>> Start

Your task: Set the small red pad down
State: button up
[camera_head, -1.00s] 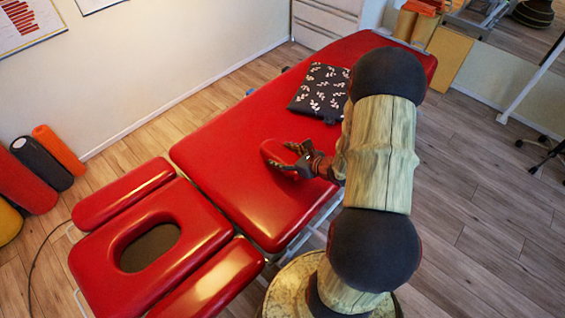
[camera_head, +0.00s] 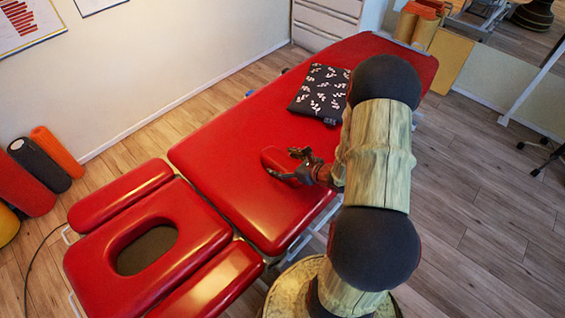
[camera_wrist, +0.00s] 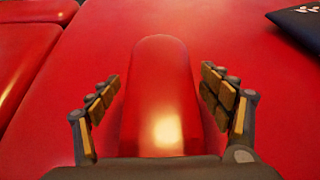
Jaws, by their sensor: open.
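The small red pad (camera_head: 276,158) lies on the red treatment table (camera_head: 225,160), close to its near edge. In the wrist view the pad (camera_wrist: 162,90) is a long, rounded, glossy shape between the fingers. My gripper (camera_head: 287,165) is open around it. In the wrist view my gripper's fingers (camera_wrist: 160,103) stand apart on either side, with a visible gap to the pad on both sides. The pad's near end is hidden by the gripper's body.
A black patterned cushion (camera_head: 321,93) lies farther along the table. The headrest section with a face hole (camera_head: 147,250) is at the lower left. Foam rollers (camera_head: 58,151) stand by the wall. The table's middle surface is bare.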

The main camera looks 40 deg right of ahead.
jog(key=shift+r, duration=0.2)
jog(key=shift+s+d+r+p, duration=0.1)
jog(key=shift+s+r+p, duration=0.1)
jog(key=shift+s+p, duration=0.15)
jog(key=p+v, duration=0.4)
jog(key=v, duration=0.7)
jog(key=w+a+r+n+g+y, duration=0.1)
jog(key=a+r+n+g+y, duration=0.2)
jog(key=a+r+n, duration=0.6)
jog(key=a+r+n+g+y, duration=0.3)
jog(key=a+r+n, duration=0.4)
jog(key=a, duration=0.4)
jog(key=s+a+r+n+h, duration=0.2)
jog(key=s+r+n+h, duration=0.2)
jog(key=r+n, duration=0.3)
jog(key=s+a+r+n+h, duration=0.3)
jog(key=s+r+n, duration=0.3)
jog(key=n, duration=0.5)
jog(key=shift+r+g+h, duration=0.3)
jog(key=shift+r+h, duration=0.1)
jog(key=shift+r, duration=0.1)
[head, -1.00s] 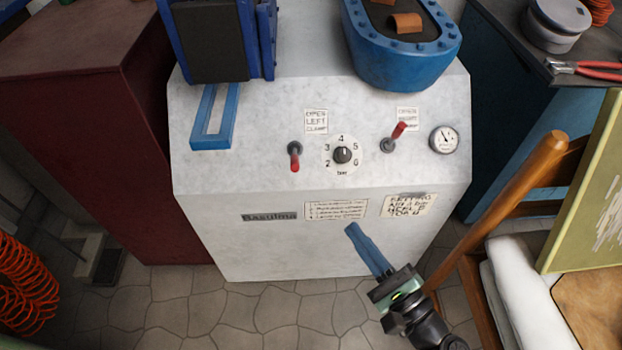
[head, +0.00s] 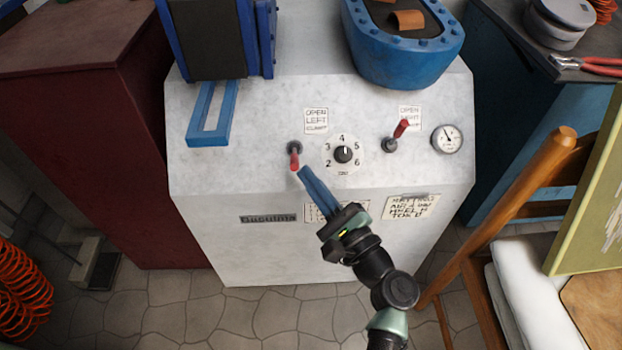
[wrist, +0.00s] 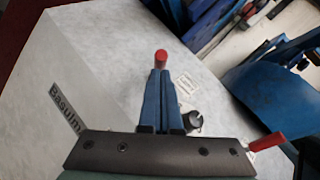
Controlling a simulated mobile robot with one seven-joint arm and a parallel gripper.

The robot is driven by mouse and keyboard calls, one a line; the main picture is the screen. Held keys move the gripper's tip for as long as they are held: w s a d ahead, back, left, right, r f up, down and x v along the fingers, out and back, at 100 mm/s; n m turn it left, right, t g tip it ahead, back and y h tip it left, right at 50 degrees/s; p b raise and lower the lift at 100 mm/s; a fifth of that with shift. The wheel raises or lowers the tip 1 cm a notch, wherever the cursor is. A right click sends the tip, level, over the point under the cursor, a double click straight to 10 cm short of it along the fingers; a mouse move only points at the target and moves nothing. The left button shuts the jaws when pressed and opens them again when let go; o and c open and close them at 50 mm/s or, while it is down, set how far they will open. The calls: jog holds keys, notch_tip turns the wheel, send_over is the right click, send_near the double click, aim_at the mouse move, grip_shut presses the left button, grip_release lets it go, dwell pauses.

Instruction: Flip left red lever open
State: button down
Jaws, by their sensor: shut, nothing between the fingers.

>> End

WHAT IS ASKED: Go through the entries above and copy every line containing "button".

TASK OUTPUT:
State: button up
The robot is driven by mouse and keyboard calls, one a line; the main picture is the screen. Held keys move the gripper's tip for as long as they are held: w s a d ahead, back, left, right, r f up, down and x v along the fingers, out and back, at 100 mm/s; n m turn it left, right, t g tip it ahead, back and y h tip it left, right at 50 degrees/s; p b raise and lower the lift at 100 mm/s; a fifth of that with shift. The wheel raises or lowers the tip 1 cm a notch, wherever the cursor is. A right click sends the tip, level, over the point under the cursor, a double click straight to 10 cm short of it along the fingers; a mouse move only points at the target and moves nothing. The left button shuts the jaws when pressed and opens them again when let go; o and c open and close them at 50 mm/s or, while it is down, set how far they will open. The calls: jog holds keys, notch_tip turns the wheel, send_over is the right click, send_near the double click, aim_at the mouse move, grip_shut presses the left button, grip_release lets it go, dwell pauses.
State: button down

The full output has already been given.